Go Back

Curried butternut squash samosas with tamarind chutney

Prep Time1 hr
Cook Time1 hr
Servings: 10 servings

Ingredients

Tamarind chutney:

  • 1/2 tsp. ground cumin
  • 1/2 tsp. garam masala
  • 1/2 tsp. ground ginger
  • 1/4 cup seedless tamarind paste
  • Sea salt to taste
  • Sugar to taste

Samosas:

  • 1 butternut squash about 1 1/2 lb.
  • 3 Tbs. olive oil
  • 2 Tbs. chopped white onion
  • 2 garlic cloves chopped
  • 1 Tbs. Madras curry powder
  • 1 tsp. sea salt
  • 1 tsp. sugar
  • 1 large egg
  • 1 package 1 lb. square wonton wrappers
  • Canola or rice bran oil for deep-frying

Instructions

  • To make the chutney, in a small, dry saucepan over medium heat, toast the cumin, garam masala and ginger, shaking the pan occasionally, until fragrant, about 1 minute. Remove from the heat and let cool for about 2 minutes.
  • Break up the tamarind paste with your fingers and remove any extraneous seeds. Add the tamarind and 2 cups water to the pan and return to medium heat. Simmer the mixture, stirring and mashing the tamarind constantly, until reduced by one-half, about 15 minutes.
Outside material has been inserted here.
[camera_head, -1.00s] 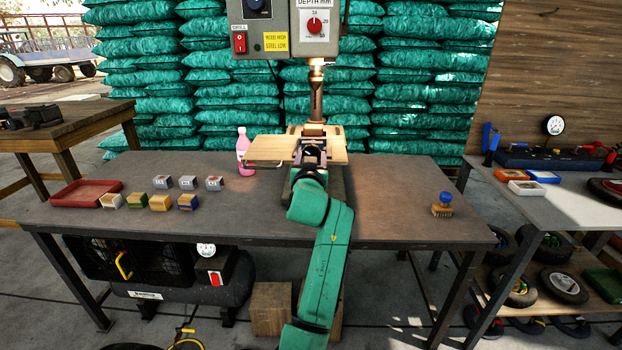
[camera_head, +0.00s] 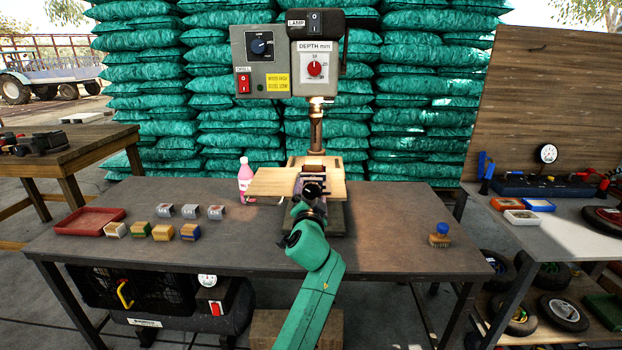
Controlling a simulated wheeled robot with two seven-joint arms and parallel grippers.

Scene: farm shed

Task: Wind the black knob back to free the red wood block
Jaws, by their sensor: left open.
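The drill press vise (camera_head: 330,190) stands on the workbench under the drill, with a light wooden board (camera_head: 270,184) across it. My left gripper (camera_head: 311,186) is open at the front of the vise, at a dark round part that may be the black knob; I cannot tell whether the fingers touch it. The gripper and wrist cover much of the vise front. I cannot make out the red wood block; it may be hidden behind the gripper. My right gripper is not in view.
A drill control box (camera_head: 264,60) hangs above. On the bench are a red tray (camera_head: 90,222), several small coloured blocks (camera_head: 140,231), grey boxes (camera_head: 190,211), a pink bottle (camera_head: 245,178) and a blue-knobbed brush (camera_head: 440,236). The bench right of the vise is mostly clear.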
Taste and adjust the seasonings with salt and sugar. Pour the chutney into a small bowl, let cool, cover and set aside at room temperature.
  • To make the samosas, preheat an oven to 400°F.
  • Cut the squash in half lengthwise and scoop out and discard the seeds. Place the halves, cut sides up, on a rimmed baking sheet and drizzle with 1 Tbs. of the olive oil. Bake the squash until tender when pierced with a knife, about 40 minutes. Let cool until easy to handle. Scoop the cooled squash flesh into a bowl and discard the shells.
  • In a saucepan over medium-low heat, warm the remaining 2 Tbs. olive oil. Add the onion and garlic and sauté until the onion is soft, about 5 minutes. Remove from the heat and stir in the curry powder. Add the squash flesh and mash with a potato masher until almost smooth.
  • Stir in the salt and sugar, then taste and adjust the seasonings.
  • In a small bowl, beat the egg with a fork until blended. Lay about 5 wonton wrappers on a work surface; keep the remaining wrappers covered with a slightly damp kitchen towel. Spoon 1 scant Tbs. of the squash filling in the center of each wrapper and flatten with the bottom of the spoon.
  • Brush the edges of the wrapper with the beaten egg. Fold each wrapper in half on the diagonal, forming a triangle, then press the edges together to seal the filling inside; set aside. Repeat with the remaining wrappers and filling.
  • Preheat the oven to 200°F. Line a large baking sheet with paper towels and place a wire rack on top. Pour canola oil into a heavy, high-sided skillet to a depth of 3 inches and warm over medium-high heat until very hot. Working in batches, add the samosas to the oil and fry, turning once, until golden brown on both sides, about 2 minutes on each side. Using a slotted spoon, transfer the samosas to the rack to drain and keep warm in the oven.
  • Cook the remaining samosas in the same way, adding oil to the pan as needed.